You should see dashboards similar to those shown in the following image:

SCDF Task Grafana InfluxDB

Kubernetes

This section describes how to view application metrics for task by using Prometheus or InfluxDB as the metrics store on Kubernetes.

Prometheus Wavefront

Prometheus

To install Prometheus and Grafana on Kubernetes, you need to follow the instructions for a kubectl-based installation.

The address used to access the Grafana Dashboard depends on the Kubernetes platform the system is deployed to. If you are using (for example) GKE, the load balancer address would be used. If you use Minikube (which does not provide a load balancer implementation), the IP of the Minikube (along with an assigned port) is used. In the following examples, for simplicity, we use Minikube.

To obtain the URL of the Grafana UI when it is deployed to Minikube, run the following command:

minikube service --url grafana
http://192.168.99.100:31595

In the preceding example, you can reach the Grafana dashboard at http://192.168.99.100:31595. The default credentials are as follows:

User name: admin
Password: password

The Grafana instance is pre-provisioned with a dashboard:

Tasks: http://192.168.99.100:31595/d/scdf-tasks/tasks?refresh=10s

You can collect metrics on a per-task or per-batch basis or globally apply metrics collection to all deployed applications.

We can use a custom Task application (task-demo-metrics) and define two different task definitions (task1 and task2) with this application :

dataflow:>app register --name myTask --type task --uri docker://<your task app>

dataflow:>task create --name task1 --definition "myTask"
dataflow:>task create --name task2 --definition "myTask"

Then you can launch the tasks several times:

dataflow:>task launch --name task1
dataflow:>task launch --name task2
dataflow:>task launch --name task1
dataflow:>task launch --name task2
dataflow:>task launch --name task1
dataflow:>task launch --name task2

To obtain the SCDF URL when it is deployed to Minikube, run the following command:

minikube service --url scdf-server
http://192.168.99.100:32121

In the DataFlow task execution UI, you should see the following:

SCDF Tasks SCDF Task Execution

Open the Grafana dashboard for Tasks. You should see the following:

SCDF Task Grafana Prometheus Dashboard

Wavefront

Wavefront is a SaaS offering. You need to create a user account first and obtain the API-KEY and WAVEFRONT-URI assigned to your account.

Follow the general Data Flow Kubernetes installation instructions.

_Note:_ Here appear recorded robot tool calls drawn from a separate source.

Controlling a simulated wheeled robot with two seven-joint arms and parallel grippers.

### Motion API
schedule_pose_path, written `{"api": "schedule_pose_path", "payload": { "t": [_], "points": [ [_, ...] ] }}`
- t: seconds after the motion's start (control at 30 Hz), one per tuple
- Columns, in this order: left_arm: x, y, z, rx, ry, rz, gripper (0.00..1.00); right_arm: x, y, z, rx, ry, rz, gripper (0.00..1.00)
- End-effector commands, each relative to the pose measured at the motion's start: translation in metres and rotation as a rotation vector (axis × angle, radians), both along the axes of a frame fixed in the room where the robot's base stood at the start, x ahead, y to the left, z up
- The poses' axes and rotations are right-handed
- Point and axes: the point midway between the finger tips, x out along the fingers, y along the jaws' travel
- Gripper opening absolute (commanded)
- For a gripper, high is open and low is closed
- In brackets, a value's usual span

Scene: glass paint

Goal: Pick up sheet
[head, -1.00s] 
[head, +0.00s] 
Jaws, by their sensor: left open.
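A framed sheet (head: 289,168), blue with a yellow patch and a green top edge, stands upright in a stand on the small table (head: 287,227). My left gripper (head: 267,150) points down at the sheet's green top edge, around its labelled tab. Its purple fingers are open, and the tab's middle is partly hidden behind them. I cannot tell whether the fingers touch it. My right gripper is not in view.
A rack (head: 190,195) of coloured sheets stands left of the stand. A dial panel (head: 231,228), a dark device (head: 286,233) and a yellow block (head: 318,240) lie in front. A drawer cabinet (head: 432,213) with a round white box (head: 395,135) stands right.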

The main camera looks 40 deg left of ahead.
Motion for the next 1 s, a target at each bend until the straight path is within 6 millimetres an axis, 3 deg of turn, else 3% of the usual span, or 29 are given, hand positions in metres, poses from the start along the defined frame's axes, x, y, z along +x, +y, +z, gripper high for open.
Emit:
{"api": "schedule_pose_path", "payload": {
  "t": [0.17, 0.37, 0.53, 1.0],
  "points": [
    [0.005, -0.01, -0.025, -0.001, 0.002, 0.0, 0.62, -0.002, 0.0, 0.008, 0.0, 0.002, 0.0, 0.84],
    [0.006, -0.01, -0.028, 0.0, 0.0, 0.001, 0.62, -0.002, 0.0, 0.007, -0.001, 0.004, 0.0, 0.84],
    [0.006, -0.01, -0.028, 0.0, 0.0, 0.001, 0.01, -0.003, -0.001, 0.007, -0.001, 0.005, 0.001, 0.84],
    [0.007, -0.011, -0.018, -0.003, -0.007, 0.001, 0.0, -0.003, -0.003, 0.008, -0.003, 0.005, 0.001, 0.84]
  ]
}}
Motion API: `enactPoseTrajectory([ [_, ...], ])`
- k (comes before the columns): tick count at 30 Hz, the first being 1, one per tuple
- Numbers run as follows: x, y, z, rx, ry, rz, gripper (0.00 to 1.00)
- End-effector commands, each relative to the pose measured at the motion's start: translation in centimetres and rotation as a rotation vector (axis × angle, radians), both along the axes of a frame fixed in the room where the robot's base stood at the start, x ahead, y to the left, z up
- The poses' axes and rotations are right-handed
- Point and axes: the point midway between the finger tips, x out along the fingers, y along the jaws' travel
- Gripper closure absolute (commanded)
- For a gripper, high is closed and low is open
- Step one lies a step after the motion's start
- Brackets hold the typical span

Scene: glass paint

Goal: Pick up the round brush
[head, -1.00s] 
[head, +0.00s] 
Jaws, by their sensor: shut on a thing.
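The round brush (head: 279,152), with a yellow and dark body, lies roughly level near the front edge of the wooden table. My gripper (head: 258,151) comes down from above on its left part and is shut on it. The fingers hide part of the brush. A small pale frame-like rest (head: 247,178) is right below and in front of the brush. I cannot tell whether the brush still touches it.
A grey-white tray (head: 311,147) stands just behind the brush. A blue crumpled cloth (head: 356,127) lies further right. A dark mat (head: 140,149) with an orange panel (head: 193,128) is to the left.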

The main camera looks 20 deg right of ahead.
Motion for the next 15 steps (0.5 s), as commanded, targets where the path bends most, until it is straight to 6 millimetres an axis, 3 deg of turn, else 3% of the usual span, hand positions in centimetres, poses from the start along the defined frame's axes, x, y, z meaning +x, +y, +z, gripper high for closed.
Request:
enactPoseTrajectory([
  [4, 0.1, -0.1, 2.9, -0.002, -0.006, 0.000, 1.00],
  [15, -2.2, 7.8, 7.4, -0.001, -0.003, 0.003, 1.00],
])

Then add the following properties to your Spring Cloud Data Flow server configuration (for example, src/kubernetes/server/server-config.yaml) to enable the Wavefront Integration:

management:
  metrics:
    export:
      wavefront:
        enabled: true
        api-token: <YOUR API-KEY>
        uri: <YOUR WAVEFRONT-URI>
        source: demo-scdf-source

Then, in the Wavefront portal, you should see dashboards similar to those shown in the following image:

SCDF Wavefront

Cloud Foundry

This section describes how to view application metrics for streams by using Prometheus and InfluxDB as the metrics store on Cloud Foundry.

Prometheus Wavefront InfluxDB

Prometheus

To configure the Data Flow server's manifest to send metrics data from stream applications to the Prometheus RSocket gateway, follow the Manifest-based installation instructions.

With Prometheus, Grafana, Spring Cloud Data Flow, and any other services (as defined in the Getting Started - Cloud Foundry section) running, you are ready to collect metrics.

Depending on where you have installed Grafana, you can access the Grafana dashboard by using the credentials:

User name: admin
Password: password

You must provision Grafana with following task dashboards: scdf-task-batch.json

Now you can deploy a custom Task application (task-demo-metrics) and define two tasks (task1 and task2):

dataflow:>app register --name myTask --type task --uri https://raw.githubusercontent.com/spring-cloud/spring-cloud-dataflow-samples/main/dataflow-website/feature-guides/batch/monitoring/prometheus-task-demo-metrics-0.0.1-SNAPSHOT.jar

dataflow:>task create --name task1 --definition "myTask"
dataflow:>task create --name task2 --definition "myTask"

You can launch the tasks several times:

dataflow:>task launch --name task1
dataflow:>task launch --name task2

In the DataFlow task execution UI, you should see the following:

SCDF Tasks SCDF Task Execution

Also, in the Grafana dashboard for Tasks, you should see the following:

SCDF Task Grafana Prometheus Dashboard

Wavefront

Wavefront is a SaaS offering. You need to create a user account first and obtain the API-KEY and WAVEFRONT-URI assigned to your account.

To configure the Data Flow Server to send metrics data from stream applications to the Wavefront monitoring system, follow the Manifest-based Wavefront configuration instructions.

Then, in the Wavefront portal, you should see dashboards similar to those shown in the following image:

SCDF Wavefront

InfluxDB

You can follow the general Manifest-based installation on Cloud Foundry instructions for installing Skipper and DataFlow on Cloud Foundry. To enable the Task metrics integration, follow the Configuration for InfluxDB instructions.